Work required = Output, word for word, the line that contains "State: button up" and all lines following it to the end of the listing. Drop the pictures.

Data segment =
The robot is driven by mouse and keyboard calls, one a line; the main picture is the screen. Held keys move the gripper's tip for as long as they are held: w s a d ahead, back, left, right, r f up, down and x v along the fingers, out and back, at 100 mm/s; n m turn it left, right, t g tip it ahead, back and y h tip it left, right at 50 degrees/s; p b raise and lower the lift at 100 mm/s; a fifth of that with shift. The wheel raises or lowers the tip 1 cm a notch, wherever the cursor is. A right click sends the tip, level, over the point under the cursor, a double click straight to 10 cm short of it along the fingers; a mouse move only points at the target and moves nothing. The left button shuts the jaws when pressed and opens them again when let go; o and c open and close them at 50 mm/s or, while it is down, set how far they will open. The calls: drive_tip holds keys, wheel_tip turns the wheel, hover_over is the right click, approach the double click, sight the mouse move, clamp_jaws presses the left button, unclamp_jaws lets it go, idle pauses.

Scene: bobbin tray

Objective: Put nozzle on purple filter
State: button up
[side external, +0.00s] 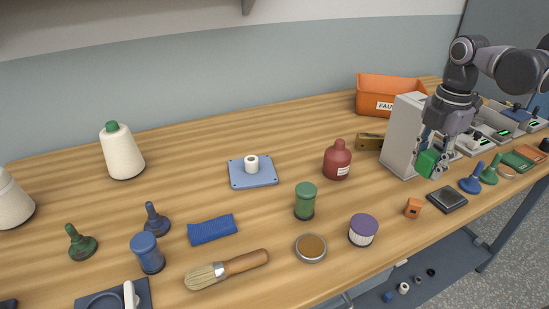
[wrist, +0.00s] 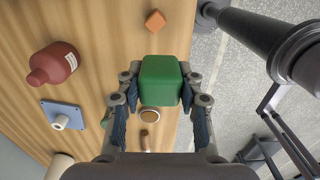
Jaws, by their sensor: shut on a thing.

Result for this task =
State: button up
[side external, +0.00s] 
[wrist, +0.00s] 
Jaws, by their sensor: shut on a thing.

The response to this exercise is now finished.